* **Set problem**:
Write each line of the material exactly as given, from the top through the line that contains "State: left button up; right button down", and omit all pictures.
BEGIN Entries
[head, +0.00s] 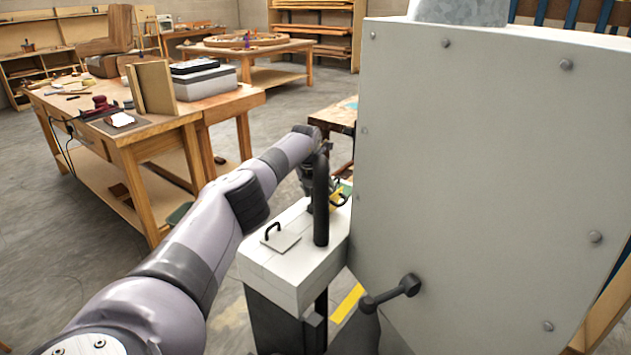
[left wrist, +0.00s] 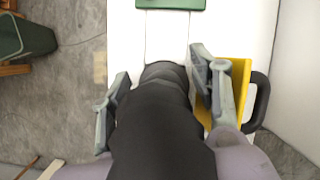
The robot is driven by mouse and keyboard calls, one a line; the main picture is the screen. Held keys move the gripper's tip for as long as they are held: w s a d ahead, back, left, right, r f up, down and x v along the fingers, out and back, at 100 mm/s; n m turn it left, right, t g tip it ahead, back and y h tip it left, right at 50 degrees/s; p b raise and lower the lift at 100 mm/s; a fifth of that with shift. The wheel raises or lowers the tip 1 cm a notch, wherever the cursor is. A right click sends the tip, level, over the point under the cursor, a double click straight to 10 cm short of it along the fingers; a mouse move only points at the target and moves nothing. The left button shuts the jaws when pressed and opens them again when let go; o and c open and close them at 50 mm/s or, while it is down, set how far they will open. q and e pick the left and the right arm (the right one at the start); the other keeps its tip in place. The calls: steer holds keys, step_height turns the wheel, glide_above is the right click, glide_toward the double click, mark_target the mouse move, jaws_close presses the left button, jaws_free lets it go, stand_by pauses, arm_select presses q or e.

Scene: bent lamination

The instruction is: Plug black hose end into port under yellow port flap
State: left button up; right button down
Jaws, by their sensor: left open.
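The black hose (head: 321,205) stands upright over the white cabinet top (head: 310,262) in the head view. In the left wrist view the hose (left wrist: 160,120) runs up the middle, its far end at the white surface. I cannot tell whether that end is seated in a port; the port is hidden. The yellow port flap (left wrist: 240,75), with a black handle (left wrist: 262,100), is right of the hose and looks raised. It also shows in the head view (head: 336,199). My left gripper (left wrist: 160,65) is open, its fingers either side of the hose. My right gripper is out of view.
A white flap (head: 281,240) with a black handle lies on the near cabinet top. A green flap (left wrist: 170,4) lies beyond the hose. A large grey panelled machine (head: 480,170) with a black lever blocks the right side. A wooden workbench (head: 160,130) stands at the left.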

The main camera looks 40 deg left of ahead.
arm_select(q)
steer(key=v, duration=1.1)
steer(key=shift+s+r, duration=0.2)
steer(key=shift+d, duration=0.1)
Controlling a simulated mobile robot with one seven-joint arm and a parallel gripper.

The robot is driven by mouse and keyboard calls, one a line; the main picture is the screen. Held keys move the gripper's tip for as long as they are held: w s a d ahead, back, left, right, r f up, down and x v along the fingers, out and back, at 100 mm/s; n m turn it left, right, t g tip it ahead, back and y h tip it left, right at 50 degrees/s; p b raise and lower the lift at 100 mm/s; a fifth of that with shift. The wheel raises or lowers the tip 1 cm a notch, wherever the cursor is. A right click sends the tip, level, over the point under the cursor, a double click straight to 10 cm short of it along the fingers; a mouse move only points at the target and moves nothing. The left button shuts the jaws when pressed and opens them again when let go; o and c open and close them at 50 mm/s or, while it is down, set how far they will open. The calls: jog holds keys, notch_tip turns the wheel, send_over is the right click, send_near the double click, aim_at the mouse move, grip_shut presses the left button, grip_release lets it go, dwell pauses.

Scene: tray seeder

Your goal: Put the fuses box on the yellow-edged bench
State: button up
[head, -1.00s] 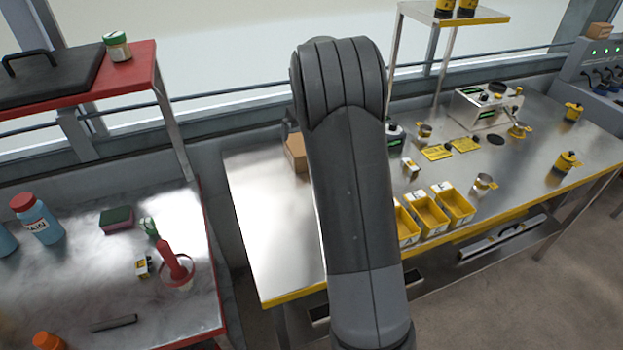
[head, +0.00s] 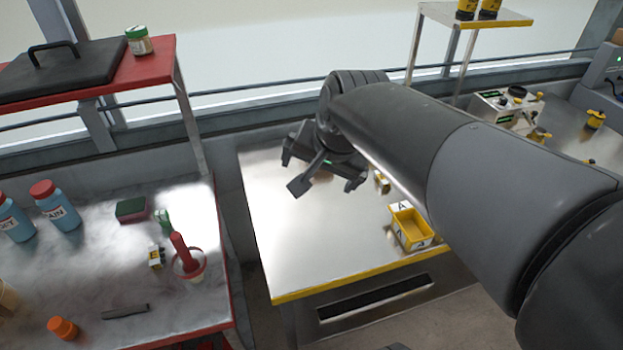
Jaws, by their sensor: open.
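A small yellow, white and dark box (head: 156,257) stands on the red-edged bench (head: 90,285), left of a red-handled tool in a pot. Another small yellow-and-white box (head: 382,182) stands on the yellow-edged bench (head: 290,235), partly behind my arm. I cannot read either label, so I cannot tell which is the fuses box. My gripper (head: 328,186) is open, with nothing visible in it. It hangs over the back left part of the yellow-edged bench, well to the right of the box on the red-edged bench.
A yellow bin (head: 410,230) stands near the front of the yellow-edged bench; its left front is bare. A gap separates the benches. The red-edged bench also holds bottles (head: 55,208), a sponge (head: 131,210), an orange item (head: 62,328) and the red-handled tool (head: 182,250).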

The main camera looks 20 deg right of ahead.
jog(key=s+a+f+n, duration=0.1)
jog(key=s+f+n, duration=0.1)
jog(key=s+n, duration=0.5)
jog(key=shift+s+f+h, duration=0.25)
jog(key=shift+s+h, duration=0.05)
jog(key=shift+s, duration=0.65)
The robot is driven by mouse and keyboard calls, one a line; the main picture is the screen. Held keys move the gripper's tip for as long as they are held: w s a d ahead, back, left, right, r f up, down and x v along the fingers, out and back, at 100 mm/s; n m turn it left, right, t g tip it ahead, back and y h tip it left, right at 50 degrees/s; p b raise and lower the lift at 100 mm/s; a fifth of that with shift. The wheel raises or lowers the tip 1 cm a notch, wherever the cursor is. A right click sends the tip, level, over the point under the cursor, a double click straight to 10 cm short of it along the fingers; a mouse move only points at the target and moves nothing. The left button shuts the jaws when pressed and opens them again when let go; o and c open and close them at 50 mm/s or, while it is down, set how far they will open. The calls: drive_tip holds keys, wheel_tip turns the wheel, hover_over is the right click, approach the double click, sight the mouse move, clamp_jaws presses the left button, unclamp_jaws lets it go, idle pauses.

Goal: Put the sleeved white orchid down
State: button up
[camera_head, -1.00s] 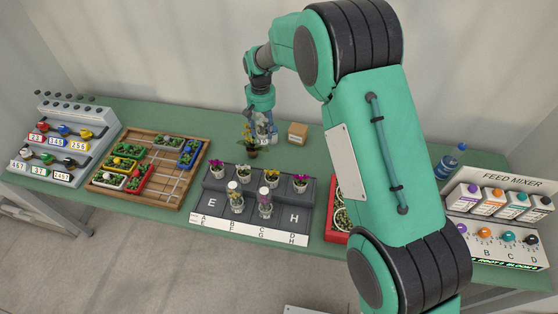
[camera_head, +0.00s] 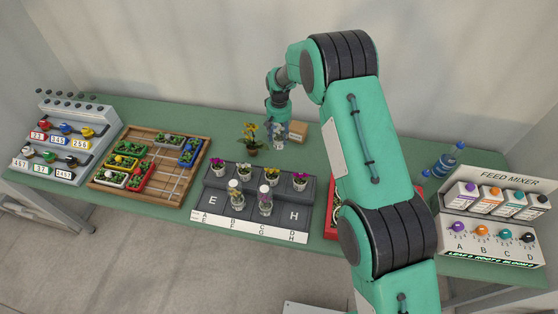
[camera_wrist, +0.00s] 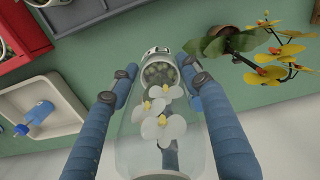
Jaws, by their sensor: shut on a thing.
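The sleeved white orchid (camera_wrist: 165,105) is a clear sleeve with white, yellow-centred flowers inside and a pot at its far end. My gripper (camera_wrist: 158,72) is shut on it, with one blue finger on each side of the sleeve. In the head view my gripper (camera_head: 278,122) points down at the back of the green table, and the sleeve (camera_head: 278,141) shows small below it. I cannot tell whether the pot touches the table.
A stepped dark rack (camera_head: 294,214) with several orchids is in front. The wrist view shows a white tray (camera_wrist: 75,108) with a blue bottle (camera_wrist: 38,115).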

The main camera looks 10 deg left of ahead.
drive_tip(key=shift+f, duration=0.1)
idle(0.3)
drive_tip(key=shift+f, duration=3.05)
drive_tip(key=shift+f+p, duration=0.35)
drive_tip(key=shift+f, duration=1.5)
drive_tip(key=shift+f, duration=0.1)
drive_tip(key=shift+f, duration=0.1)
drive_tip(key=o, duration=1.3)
END Entries
* **Result for this task**:
[head, +0.00s] 
[left wrist, +0.00s] 
The robot is driven by mouse and keyboard calls, one a line; the main picture is the screen. Held keys move the gripper's tip for as long as they are held: w s a d ahead, back, left, right, r f up, down and x v along the fingers, out and back, at 100 mm/s; n m turn it left, right, t g tip it ahead, back and y h tip it left, right at 50 degrees/s; p b raise and lower the lift at 100 mm/s; a fifth of that with shift. The wheel raises or lowers the tip 1 cm a notch, wherever the cursor is. A right click sends the tip, level, over the point under the cursor, a double click straight to 10 cm short of it along the fingers; a mouse move only points at the target and moves nothing. The left button shuts the jaws when pressed and opens them again when let go; o and c open and close them at 50 mm/s or, while it is down, set how far they will open. q and e pick the left and the right arm (the right one at the start); the other keeps its tip in place. The calls: steer holds keys, step_height turns the wheel, glide_above is the right click, glide_toward the double click, mark_target the mouse move, jaws_close presses the left button, jaws_free lets it go, stand_by pauses, arm_select presses q or e.

Scene: bent lamination

The instruction is: Plug black hose end into port under yellow port flap
State: left button up; right button down

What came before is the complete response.